The real question (besides quality) is the wavelength the LED. A violet 405-410nm wavelength light will fluoresce most things that show up in UV. I carry a violet Photon keychain light (405nm) and it fluoresces things better than the UV Photon simply because it's brighter (at least it looks that way). The UV Photon is 370nm, which is mostly invisible to the naked eye and does produce very accurate UV color rendition. What I mean is, unlike the violet Photon, the UV doesn't tint things purple, "tainting" them. Like when I shine the tritium vials on my Luminox, they show up the correct color under UV, but under the violet the color isn't quite the true color.

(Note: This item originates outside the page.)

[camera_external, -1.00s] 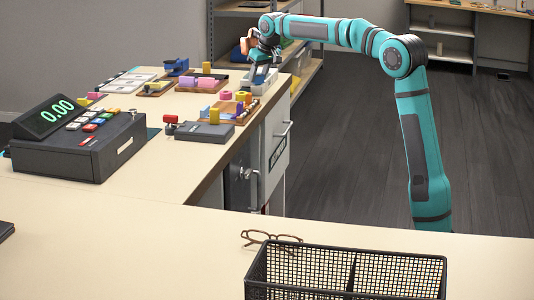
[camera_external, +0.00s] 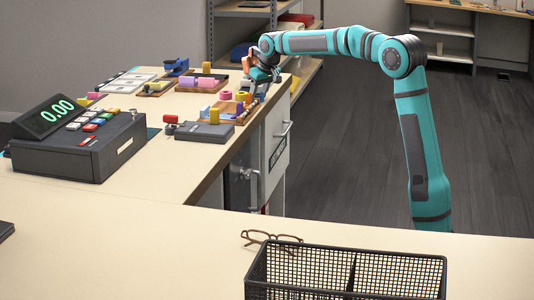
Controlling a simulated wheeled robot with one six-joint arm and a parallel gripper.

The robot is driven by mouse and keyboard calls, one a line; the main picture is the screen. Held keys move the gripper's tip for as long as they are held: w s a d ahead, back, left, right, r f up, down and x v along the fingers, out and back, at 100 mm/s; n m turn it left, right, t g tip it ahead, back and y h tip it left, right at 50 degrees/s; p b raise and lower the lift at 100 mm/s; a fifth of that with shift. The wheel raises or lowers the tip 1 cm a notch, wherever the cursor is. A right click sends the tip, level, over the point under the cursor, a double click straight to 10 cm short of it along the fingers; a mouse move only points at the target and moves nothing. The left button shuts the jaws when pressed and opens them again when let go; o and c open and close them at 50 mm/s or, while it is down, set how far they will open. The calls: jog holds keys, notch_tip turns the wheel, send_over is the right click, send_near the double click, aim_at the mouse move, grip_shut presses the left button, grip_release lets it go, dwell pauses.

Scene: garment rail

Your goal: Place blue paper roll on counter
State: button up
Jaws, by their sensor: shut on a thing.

My brighter UV light is a Jil which uses the Cree 7090 UV LED, which is far brighter than the 5mm LEDs in those cluster lights. It's 395nm so it's less purple than true violet, but it's still a very visible purple.
The problem regarding that UV light you have in your link is that we have no idea what wavelength the LEDs are. It also matters what you're intending to fluoresce. If it's just highlighters, UV ink (for handstamps or whatnot), or symbols on ID cards and such, most any UV or even violet light will suffice. Heck, even blue LEDs can fluoresce some things like highlighters. If it's to detect cat **** or scorpions, or other more specialized uses, there's also specific wavelengths that function best for each circumstance.